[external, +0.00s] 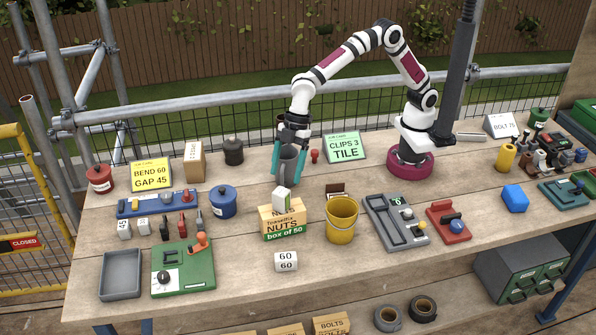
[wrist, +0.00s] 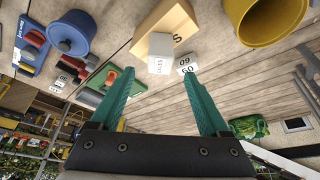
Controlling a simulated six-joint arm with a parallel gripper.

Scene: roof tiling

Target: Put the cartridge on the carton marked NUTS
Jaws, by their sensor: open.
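The carton marked NUTS (external: 284,224) stands on the bench near the middle, with its orange-brown front and green band facing the camera. A small white block (external: 281,201), seemingly the cartridge, stands on its top, left of centre. In the wrist view the white block (wrist: 160,50) shows at the near edge of the carton (wrist: 160,22). My gripper (external: 288,172) is above and behind the carton, with its teal fingers pointing down. In the wrist view my gripper (wrist: 160,76) is open with nothing between the fingers, apart from the block.
A yellow bucket (external: 341,222) stands close right of the carton. A blue pot (external: 222,203) is to its left. A white 60 block (external: 286,262) lies in front. A green CLIPS card (external: 343,147) and small red piece (external: 314,156) are behind. Bare bench lies at front right.

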**WHAT NEEDS TO BE DONE**. Repeat only the lines between the start of the data and the line with "Target: Put the", including those two lines, and skip the pictures.

**EXPECTED ANSWER**.
[external, +0.00s] 
[wrist, +0.00s] 
Controlling a simulated six-joint arm with a parallel gripper.

Scene: roof tiling

Target: Put the cartridge on the carton marked NUTS

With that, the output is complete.